Keine weitergehenden Anhaltspunkte
Sei ein Höhenunterschied von 2,5 cm auf einem Fußgängerweg damit im Ausgangspunkt noch hinnehmbar, habe es der Klägerseite oblegen, weitergehende Anhaltspunkte vorzubringen, aus denen sich ein Überraschungsmoment oder ein anderer Umstand für den Kläger ergeben habe, aufgrund dessen er den Niveauunterschied zwischen den Gehwegplatten bei Beachtung der gebotenen Sorgfalt nicht hätte feststellen können. Zwar habe der Kläger vorgetragen, bei der Holstenstraße handle es sich um das Haupteinfallstor vom Lübecker Bahnhof in die Altstadt. Die Straße sei hoch frequentiert. Daraus folgen aber nicht ohne Weiteres erhöhte Sorgfaltsanforderungen der Beklagten. Denn der Kläger habe daraus keine Ableitung für die Erkennbarkeit der Gehwegschäden gezogen. Sie habe insbesondere nicht vorgetragen, dass die Straße regelmäßig derart frequentiert sei, dass Fußgänger in einem gedrängten Verkehr den vor ihnen liegenden Gehweg nicht erkennen können (dahin OLG Schleswig, Urt. v. 11.11.1999 – 11 U 136/98). Ein regelmäßig derart gedrängter Fußgängerverkehr sei auch dem Gericht nicht bekannt. Die Holstenstraße sei im unteren Bereich auch nicht durch eine Vielzahl ansprechender Schaufenster geprägt, die zu einer Ablenkung von Fußgängern führen würden. Mit Ausnahme der Lichtverhältnisse habe der Kläger keine konkreten Umstände vorgetragen, die aus seiner Perspektive dazu hätten führen können, dass der Höhenunterschied zwischen den Gehwegplatten nicht erkennbar gewesen wäre. Es folge auch folgt allein aus dem Umstand, dass die Beklagte die Gehwegstelle nach dem behaupteten Unfallereignis instandgesetzt hat, nicht, dass sich die Stelle bis dahin in einem pflichtwidrigen Zustand befunden habe (OLG Koblenz, Urt. v. 26.7.2018 – 1 U 149/18). Die Instandsetzung von Gehwegplatten sei gerade Teil der Wahrnehmung und Erfüllung von Verkehrssicherungspflichten.

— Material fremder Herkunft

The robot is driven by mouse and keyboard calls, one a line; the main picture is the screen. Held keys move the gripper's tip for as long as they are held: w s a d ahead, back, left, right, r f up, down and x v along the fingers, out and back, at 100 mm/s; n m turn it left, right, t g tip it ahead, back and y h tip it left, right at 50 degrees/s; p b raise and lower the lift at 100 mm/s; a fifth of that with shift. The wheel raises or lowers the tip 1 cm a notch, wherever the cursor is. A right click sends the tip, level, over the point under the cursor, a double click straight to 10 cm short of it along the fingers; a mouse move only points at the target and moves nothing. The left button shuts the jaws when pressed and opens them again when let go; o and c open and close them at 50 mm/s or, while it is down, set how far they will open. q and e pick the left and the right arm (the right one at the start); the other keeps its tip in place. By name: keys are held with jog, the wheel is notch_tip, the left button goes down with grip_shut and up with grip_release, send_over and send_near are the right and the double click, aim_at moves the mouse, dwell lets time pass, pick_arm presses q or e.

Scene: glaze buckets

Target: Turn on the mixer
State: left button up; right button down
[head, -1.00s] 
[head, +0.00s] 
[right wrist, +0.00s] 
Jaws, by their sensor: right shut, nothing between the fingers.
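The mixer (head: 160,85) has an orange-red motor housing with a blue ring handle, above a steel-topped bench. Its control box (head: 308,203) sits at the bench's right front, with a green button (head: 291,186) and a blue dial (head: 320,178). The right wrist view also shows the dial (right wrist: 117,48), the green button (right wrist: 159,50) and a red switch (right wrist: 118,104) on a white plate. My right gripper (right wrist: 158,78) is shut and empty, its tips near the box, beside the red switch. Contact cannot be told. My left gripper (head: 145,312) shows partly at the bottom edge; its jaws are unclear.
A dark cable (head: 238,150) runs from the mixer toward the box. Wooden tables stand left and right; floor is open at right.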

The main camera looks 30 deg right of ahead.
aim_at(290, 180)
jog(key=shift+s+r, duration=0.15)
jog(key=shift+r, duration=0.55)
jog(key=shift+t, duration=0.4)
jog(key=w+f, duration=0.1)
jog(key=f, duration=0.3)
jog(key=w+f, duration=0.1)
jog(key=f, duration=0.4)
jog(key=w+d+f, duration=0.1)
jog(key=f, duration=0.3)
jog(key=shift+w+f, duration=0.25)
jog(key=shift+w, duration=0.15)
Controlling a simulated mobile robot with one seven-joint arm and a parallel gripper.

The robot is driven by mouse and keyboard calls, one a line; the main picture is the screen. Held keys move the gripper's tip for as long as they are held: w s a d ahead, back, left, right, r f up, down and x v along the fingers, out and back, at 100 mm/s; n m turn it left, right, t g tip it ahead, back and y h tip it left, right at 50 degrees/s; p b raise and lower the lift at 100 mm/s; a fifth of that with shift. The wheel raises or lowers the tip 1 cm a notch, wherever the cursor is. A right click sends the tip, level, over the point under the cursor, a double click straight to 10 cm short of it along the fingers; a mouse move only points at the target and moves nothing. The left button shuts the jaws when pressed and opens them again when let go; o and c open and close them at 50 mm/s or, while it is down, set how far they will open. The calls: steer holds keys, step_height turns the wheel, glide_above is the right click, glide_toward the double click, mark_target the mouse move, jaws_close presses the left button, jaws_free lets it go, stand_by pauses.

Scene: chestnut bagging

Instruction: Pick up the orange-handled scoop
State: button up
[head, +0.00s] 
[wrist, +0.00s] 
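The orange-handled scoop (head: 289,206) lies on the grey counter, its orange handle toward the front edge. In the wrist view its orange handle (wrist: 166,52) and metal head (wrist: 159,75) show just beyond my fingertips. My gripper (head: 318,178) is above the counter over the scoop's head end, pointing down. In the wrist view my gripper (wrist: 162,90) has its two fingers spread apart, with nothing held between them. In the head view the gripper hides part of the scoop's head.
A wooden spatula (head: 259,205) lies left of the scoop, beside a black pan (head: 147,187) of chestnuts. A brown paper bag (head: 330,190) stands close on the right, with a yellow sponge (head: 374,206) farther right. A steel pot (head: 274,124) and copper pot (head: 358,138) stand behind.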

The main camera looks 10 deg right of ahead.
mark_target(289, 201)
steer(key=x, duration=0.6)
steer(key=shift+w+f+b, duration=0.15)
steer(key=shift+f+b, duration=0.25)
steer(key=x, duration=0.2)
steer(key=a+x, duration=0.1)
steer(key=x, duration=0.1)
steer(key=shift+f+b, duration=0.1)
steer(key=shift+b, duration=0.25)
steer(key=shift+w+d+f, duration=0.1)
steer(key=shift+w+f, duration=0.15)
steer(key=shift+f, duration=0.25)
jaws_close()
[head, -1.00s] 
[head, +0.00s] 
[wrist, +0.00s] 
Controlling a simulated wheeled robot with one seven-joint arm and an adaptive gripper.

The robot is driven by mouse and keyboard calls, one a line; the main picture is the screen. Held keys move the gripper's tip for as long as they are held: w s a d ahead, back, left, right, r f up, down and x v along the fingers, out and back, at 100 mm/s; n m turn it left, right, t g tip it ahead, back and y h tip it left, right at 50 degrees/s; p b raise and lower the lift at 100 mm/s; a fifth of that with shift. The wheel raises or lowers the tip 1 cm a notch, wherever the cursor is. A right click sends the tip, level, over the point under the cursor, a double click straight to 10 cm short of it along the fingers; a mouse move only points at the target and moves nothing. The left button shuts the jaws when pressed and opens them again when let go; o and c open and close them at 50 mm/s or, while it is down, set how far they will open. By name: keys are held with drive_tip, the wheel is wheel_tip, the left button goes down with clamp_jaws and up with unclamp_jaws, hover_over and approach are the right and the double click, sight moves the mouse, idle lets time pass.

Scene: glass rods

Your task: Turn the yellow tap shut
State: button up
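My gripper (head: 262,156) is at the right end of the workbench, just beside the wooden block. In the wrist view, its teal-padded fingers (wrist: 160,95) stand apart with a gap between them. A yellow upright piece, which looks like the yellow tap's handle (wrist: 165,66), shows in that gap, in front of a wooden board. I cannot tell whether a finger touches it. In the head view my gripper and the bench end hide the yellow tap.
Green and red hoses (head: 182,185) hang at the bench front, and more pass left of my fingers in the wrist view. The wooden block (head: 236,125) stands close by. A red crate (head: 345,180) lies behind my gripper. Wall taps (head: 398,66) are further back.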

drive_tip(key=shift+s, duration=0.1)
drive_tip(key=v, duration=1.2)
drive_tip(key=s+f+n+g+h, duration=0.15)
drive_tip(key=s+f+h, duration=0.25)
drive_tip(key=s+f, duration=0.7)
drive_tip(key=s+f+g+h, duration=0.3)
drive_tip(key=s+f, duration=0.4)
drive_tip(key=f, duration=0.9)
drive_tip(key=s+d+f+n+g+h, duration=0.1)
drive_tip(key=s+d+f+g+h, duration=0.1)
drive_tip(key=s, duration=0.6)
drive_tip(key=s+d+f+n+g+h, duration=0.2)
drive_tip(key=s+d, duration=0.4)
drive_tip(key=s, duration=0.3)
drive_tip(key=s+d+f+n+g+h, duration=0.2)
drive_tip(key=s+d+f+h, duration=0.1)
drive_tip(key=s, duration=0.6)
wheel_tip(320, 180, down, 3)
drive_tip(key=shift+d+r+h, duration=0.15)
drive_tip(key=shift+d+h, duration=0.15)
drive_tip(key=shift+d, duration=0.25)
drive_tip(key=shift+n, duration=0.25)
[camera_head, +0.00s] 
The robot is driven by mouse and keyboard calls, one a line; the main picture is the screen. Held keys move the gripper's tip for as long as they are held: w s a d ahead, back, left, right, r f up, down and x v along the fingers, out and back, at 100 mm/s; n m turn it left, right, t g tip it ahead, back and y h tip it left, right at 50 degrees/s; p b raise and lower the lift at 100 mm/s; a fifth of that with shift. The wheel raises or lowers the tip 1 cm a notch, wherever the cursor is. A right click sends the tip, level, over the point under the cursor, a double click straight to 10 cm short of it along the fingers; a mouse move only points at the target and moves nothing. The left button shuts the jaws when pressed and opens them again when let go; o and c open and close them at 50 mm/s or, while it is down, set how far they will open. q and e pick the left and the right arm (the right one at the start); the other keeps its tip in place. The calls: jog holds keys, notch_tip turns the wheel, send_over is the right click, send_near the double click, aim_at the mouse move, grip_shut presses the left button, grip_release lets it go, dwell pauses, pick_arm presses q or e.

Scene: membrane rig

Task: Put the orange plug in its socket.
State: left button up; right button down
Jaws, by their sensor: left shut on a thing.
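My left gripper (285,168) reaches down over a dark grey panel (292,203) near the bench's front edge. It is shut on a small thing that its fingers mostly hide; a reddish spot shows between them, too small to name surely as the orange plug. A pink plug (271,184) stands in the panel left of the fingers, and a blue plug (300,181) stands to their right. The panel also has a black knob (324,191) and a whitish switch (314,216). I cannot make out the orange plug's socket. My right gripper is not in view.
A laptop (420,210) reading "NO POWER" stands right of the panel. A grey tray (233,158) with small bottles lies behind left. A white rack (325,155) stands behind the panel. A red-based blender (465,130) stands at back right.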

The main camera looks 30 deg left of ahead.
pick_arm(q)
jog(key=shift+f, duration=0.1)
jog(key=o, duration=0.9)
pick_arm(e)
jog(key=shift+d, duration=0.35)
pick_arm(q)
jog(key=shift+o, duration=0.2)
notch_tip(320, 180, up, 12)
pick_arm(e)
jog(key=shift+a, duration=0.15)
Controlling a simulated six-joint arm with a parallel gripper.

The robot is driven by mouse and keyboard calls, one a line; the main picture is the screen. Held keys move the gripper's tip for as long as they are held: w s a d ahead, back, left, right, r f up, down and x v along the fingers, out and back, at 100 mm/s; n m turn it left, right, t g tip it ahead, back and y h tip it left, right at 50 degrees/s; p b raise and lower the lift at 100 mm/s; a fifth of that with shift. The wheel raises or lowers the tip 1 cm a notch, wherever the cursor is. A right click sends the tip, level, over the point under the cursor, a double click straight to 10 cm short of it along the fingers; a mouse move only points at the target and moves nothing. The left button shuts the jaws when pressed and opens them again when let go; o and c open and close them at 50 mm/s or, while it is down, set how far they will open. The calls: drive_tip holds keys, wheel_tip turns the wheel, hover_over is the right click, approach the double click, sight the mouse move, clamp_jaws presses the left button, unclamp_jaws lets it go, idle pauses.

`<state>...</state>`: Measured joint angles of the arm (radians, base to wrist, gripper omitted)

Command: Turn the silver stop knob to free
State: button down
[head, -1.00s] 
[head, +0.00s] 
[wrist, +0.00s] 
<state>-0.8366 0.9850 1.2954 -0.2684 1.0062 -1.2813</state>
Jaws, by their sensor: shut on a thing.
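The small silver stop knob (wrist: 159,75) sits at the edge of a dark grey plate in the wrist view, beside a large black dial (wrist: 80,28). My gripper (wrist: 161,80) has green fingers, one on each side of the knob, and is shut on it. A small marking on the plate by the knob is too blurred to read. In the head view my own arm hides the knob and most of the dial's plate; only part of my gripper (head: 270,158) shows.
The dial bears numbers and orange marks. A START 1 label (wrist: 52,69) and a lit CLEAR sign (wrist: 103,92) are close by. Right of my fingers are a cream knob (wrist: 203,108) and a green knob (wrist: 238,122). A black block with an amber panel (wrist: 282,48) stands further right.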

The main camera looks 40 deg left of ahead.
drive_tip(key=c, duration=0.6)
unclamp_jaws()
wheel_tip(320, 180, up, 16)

III. Bedeutung für die Praxis
Es bleiben Fragen
Auf den ersten Blick überzeugend, aber dann ergeben sich doch Fragen, die ggf. im Berufungsverfahren das OLG Schleswig beantworten wird/muss. Denn: Hat der Kläger wirklich nicht genügend vorgetragen? M.E. hat unstreitig ein Niveauunterschied von 2,5 cm vorgelegen. Muss dann der Kläger noch etwas zur Erkennbarkeit vortragen oder liegt die ggf. auf der Hand? Und ist nicht die Instandsetzung der Stelle durch die beklagte Stadt ein Indiz dafür, dass es sich die Stelle in einem „gefährlichen“ Zustand befand. Denn immerhin lag sie an einem doch recht stark frequentierten Zugang zur Lübecker Innenstadt.